Recueillant les témoignages et observations d’une demi-douzaine d’habitants, Lavoie remet à l’heure les pendules d’une revitalisation sauvage qui s’est effectuée au cours des vingt dernières années au détriment de l’harmonie architecturale et de l’histoire industrielle de ce lieu aujourd’hui reluqué tout autant par la jeune faune économique que les délinquants juvéniles et les assistés sociaux. Malgré un rythme inconstant et une facture télévisuelle, le film offre un échantillon riche et varié de points de vue remarquablement respectueux sur une urbanité entre deux eaux.


Une autre belle découverte fut le film Que No Quede Nuella (Without a Trace) de Maria Novaro (Danzón), une épopée routière rebondissante menée de main de fer par les comédiennes Tiaré Scanda et Aitana Sánchez-Gijón. Cette comédie où deux femmes en cavale tentent de rejoindre le Yucatán a le mérite de permettre à la femme mexicaine de s’élever (caricaturalement, mais tout de même) au-dessus du machisme des policiers, récidivistes, maquiladoras et autres archétypes masculins traditionnels.


Plus classique fut le drame d’époque La Fuga de l’Argentin Eduardo Mignogna, une fresque enlevante et diablement bien ficelée autour du sort d’un groupe de prisonniers évadés dans le Buenos Aires de la fin des années 1920. Leurs destins, passablement leonéens, se recoupent souvent tragiquement par le biais de fusillades au ralenti sur fond de musique classique. Plusieurs trouvailles narratives et dramatiques procuraient enfin à ce divertissement haut de gamme une touche bien personnelle.

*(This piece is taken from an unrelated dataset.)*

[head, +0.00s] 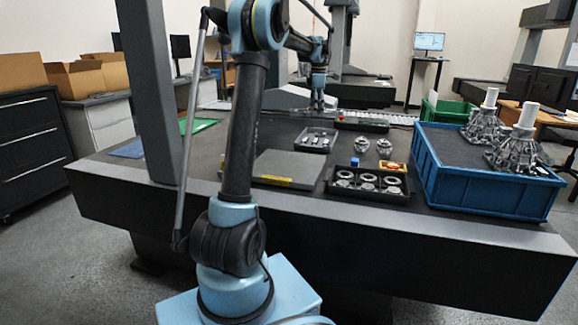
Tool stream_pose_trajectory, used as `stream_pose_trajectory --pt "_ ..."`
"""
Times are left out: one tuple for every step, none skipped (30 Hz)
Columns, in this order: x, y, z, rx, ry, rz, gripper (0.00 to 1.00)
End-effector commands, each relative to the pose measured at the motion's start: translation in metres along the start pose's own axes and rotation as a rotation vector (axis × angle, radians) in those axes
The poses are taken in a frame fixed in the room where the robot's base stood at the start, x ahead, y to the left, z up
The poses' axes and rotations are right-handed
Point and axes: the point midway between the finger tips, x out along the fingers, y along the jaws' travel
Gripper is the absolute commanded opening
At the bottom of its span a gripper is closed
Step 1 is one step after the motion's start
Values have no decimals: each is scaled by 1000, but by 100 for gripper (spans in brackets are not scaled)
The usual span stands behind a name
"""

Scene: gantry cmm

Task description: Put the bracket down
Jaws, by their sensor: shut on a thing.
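My gripper (318,106) is far back over the dark table, just behind a small grey tray (303,145). It points down and is shut on a small greyish thing at its fingertips, taken to be the bracket. The bracket's shape is too small to make out, and I cannot tell whether it touches the table. The grey tray holds several small metal parts.
A blue crate (485,195) with castings stands right. A grey plate (289,166) lies centre. A gantry upright (150,90) rises left.

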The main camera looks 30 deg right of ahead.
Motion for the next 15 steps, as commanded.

Mais, contre toute attente, le jury composé de l’actrice France Castel, du comédien Normand Daneau et du cinéaste Jeremy Peter Allen ont décerné le Prix Tempête au poignant documentaire Senorita Extraviada (Missing Young Women) de la Mexicaine Lourdes Portillo, un terrifiant exposé sur le sort cruel réservé à plus de cinq cent femmes venues travailler à la frontière entre les États-Unis et leurs voisins du sud. Le prix décerné à cette « enquête poétique » permis à la fois d’appuyer la démarche d’une cinéaste conscientisée et d’octroyer, avec l’aide de Radio-Canada, une importante visibilité à une cause méconnue. Rarement un prix aura si bien servi.